» What to work on
Copy, exactly as written, the lines that begin at the one containing "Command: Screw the" and end at the one containing "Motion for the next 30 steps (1". Skip any pictures in the data below.

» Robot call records
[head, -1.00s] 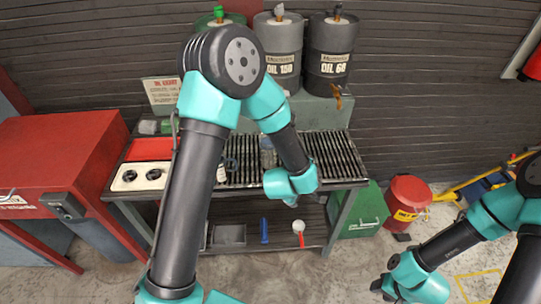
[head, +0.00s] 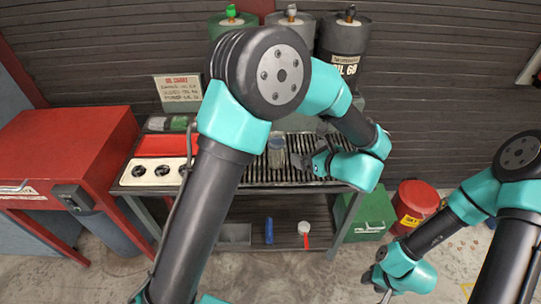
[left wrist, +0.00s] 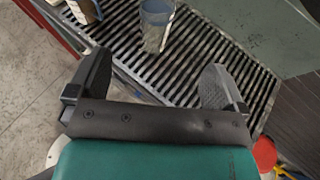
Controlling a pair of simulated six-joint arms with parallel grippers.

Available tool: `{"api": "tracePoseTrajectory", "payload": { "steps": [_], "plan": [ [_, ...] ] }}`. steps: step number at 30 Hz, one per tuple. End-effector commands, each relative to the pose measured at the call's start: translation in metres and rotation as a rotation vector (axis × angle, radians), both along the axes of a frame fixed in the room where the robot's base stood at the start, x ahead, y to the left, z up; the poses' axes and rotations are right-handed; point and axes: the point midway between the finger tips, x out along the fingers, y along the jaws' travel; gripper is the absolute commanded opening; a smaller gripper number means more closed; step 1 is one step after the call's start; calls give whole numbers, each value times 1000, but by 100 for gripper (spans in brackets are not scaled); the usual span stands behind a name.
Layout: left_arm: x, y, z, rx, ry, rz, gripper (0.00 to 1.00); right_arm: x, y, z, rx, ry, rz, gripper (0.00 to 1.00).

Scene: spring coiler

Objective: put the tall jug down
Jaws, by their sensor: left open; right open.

...

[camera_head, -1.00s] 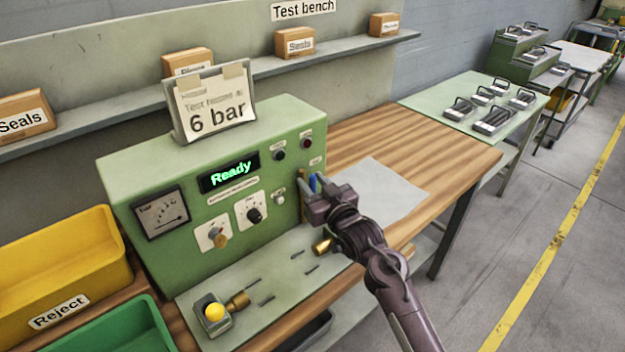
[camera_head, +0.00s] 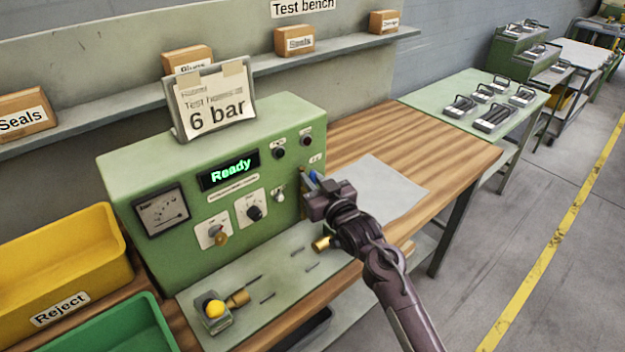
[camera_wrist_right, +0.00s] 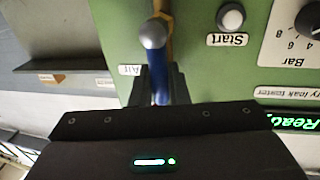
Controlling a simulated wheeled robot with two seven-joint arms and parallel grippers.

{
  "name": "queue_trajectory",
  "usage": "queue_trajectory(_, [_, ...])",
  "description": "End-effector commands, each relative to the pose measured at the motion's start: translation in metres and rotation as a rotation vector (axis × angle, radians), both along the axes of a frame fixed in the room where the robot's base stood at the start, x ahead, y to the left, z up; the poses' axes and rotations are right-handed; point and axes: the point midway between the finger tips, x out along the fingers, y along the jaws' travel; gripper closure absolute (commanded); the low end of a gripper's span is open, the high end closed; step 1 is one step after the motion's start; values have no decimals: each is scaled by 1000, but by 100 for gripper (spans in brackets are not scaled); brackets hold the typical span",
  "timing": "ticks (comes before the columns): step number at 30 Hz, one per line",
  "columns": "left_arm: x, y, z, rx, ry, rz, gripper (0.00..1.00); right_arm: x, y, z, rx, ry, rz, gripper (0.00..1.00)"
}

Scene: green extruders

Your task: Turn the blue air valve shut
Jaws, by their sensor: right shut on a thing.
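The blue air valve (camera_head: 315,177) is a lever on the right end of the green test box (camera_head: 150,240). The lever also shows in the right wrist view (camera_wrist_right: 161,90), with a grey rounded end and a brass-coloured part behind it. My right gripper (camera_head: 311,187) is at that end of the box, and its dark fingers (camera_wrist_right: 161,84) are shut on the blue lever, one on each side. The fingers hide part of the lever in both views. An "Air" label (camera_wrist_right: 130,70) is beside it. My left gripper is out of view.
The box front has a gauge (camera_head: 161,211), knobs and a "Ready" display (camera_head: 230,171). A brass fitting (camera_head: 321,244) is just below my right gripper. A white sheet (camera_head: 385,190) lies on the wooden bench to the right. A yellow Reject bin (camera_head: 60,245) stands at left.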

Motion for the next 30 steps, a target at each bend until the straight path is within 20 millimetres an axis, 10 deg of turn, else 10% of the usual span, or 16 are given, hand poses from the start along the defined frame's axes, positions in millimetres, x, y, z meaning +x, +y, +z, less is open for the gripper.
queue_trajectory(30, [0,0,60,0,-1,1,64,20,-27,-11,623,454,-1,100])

==

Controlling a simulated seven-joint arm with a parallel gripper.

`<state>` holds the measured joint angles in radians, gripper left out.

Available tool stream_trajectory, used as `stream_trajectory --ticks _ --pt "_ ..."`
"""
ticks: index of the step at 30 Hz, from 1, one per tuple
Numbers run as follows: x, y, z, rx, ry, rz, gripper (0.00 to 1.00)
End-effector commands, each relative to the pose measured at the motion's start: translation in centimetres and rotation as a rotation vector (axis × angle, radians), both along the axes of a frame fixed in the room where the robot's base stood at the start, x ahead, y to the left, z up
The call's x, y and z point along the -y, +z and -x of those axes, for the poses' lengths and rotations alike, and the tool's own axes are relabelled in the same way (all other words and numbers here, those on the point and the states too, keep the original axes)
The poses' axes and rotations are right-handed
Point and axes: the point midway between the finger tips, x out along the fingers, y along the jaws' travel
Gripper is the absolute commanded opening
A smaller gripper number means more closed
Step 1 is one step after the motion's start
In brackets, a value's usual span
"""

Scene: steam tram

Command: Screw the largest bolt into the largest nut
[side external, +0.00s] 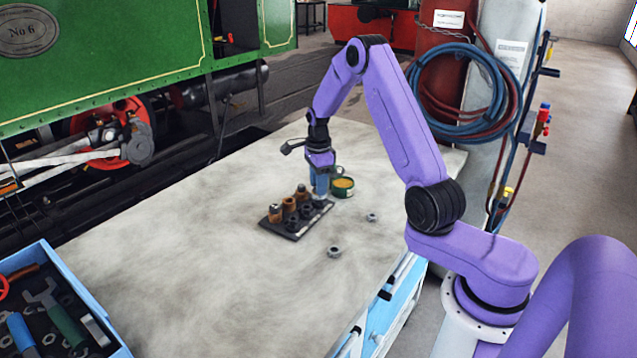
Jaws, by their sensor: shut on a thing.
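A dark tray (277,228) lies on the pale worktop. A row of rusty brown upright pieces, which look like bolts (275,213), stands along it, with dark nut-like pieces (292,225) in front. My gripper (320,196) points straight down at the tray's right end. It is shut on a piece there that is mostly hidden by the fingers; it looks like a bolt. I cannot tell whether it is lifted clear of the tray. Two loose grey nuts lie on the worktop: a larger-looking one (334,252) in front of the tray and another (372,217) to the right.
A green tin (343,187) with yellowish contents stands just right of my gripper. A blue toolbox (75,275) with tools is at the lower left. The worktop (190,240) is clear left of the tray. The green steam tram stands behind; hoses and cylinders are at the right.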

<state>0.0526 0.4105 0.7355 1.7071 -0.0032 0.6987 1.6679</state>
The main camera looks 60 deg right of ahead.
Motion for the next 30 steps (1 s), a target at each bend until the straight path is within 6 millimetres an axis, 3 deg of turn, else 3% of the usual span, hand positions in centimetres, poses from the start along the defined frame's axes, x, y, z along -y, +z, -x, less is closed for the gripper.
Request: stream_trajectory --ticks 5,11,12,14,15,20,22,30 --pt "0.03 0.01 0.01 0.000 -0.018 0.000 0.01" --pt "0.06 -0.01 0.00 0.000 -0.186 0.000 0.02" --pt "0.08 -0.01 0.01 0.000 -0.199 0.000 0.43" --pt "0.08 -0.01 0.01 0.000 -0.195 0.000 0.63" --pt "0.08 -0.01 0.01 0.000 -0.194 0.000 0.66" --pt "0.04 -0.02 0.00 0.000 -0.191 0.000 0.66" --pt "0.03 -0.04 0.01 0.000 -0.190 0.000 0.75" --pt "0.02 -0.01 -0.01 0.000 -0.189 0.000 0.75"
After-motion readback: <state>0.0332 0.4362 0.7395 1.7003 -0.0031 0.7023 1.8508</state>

» Solution to this exercise
Command: Screw the largest bolt into the largest nut
[side external, +0.00s] 
Jaws, by their sensor: shut on a thing.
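A dark tray (277,228) lies on the pale worktop. A row of rusty brown upright pieces, which look like bolts (275,213), stands along it, with dark nut-like pieces (292,225) in front. My gripper (320,196) points straight down at the tray's right end. It is shut on a piece there that is mostly hidden by the fingers; it looks like a bolt. I cannot tell whether it is lifted clear of the tray. Two loose grey nuts lie on the worktop: a larger-looking one (334,252) in front of the tray and another (372,217) to the right.
A green tin (343,187) with yellowish contents stands just right of my gripper. A blue toolbox (75,275) with tools is at the lower left. The worktop (190,240) is clear left of the tray. The green steam tram stands behind; hoses and cylinders are at the right.

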<state>0.0526 0.4105 0.7355 1.7071 -0.0032 0.6987 1.6679</state>
The main camera looks 60 deg right of ahead.
Motion for the next 30 steps (1 s), a target at each bend until the straight path is within 6 millimetres an axis, 3 deg of turn, else 3% of the usual span, hand positions in centimetres, poses from the start along the defined frame's axes, x, y, z along -y, +z, -x, less is closed for the gripper.

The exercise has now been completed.